Следующий разряд моих работ, это работа организационного характера и по текущей деятельности. Тут, между прочим, указывалось на денационализацию. Мне тоже в этой денационализации пришлось играть известную роль, но роль определенную. Я не буду утомлять внимание революционного трибунала перечислением всех второстепен­ных деталей и всевозможных фактов, я укажу на наиболее характерные явления, которые могут рисовать мою деятельность и ее направление. Как только были денационализированы предприятия, сейчас же со стороны промышленников появилось стремление разделаться со всеми обязательствами, которые лежали на них по отношению к рабочим. Эти попытки были сделаны, например, с очень большими предприятиями, с копями, где масса рабочих должна была быть выкинута в голодную пустыню, в степь. Мы послали туда правительственную организацию, которая приняла на себя управление копями и принудила владельцев ко­пией уплатить рабочим 500 тыс. рублей, как они не ссылались на то, что все эти рабочие большевики, что они ничего не делают, и что никакого вознаграждения им не следует давать, все-таки, мы этот долг заставили их заплатить. И эти 500 тыс. рублей были рабочим выданы.

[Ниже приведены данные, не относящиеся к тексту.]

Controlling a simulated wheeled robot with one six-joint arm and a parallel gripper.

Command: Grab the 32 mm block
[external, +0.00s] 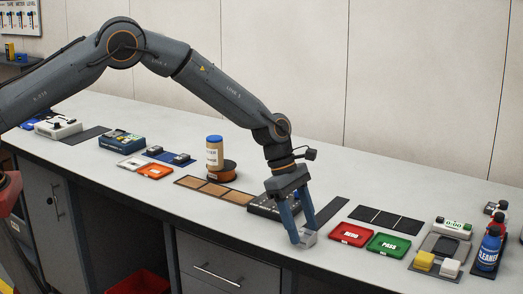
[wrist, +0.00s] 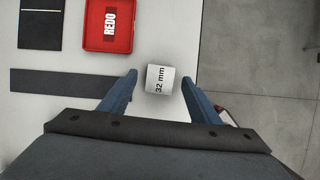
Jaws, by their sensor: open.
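The 32 mm block (wrist: 160,79) is a small pale grey cube with "32 mm" printed on its top face. In the wrist view it lies on the white bench top, slightly ahead of and between my two blue fingertips. My gripper (wrist: 160,82) is open, with a gap showing on both sides of the block. In the external view my gripper (external: 302,240) points down over the block (external: 308,238) near the front edge of the bench, and the fingers partly hide the block.
A red REDO tray (external: 351,234) and a green PASS tray (external: 388,245) sit to the right. A dark strip (external: 331,211) lies behind the block. A brown sectioned mat (external: 214,190) is to the left. The bench edge (wrist: 195,50) is close to the right finger.

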Много внимания обращалось мною на то, чтобы так или иначе обеспечить промышленные предприятия снабжением, и тут, опять таки, приходилось часто сталкиваться с чрезвычайными затруднениями и с прямым противодействием. Рабочие Келлеровских рудников получали никуда негодный хлеб с полынью. Они начали волноваться, стали заявлять протесты, и этими протестами хотели воспользоваться, опять таки, с той целью, чтобы изобразить их действия, как стремление к бунту. Я собрал все необходимые сведения, опять таки, сделал доклад Колчаку, повторил этот доклад несколько раз и, в конце концов, добился того, что под угрозой отобрания копей в казну, рабочие были снабжены доброкачественными пищевыми материалами.

Мною был созван очень обширный съезд железнодорожных коопе­ративов. Явились представители почти от всех железных дорог Сибири, Урала и Поволжья. Съезд этот был в ноябре месяце 1918г., занятия этого съезда прошли чрезвычайно деловито и, в результате, я вошел с представлением в Совет министров об ассигновании 20 млн. рублей на продовольственные нужды ж.д. кооперативных организаций. Это ходатайство было удовлетворено. Потом дело было передано в минис­терство путей сообщения, непосредственно ведающее ж.д., и эта ссуда была потом еще значительно увеличена. Многие промышленные пред­приятия Урала снабжались из интендантских складов, и я сам составлял проект приказа Верховного правителя, который приказал рабочим железнодорожных и каменноугольных копий выдавать пайки из интен­дантских складов.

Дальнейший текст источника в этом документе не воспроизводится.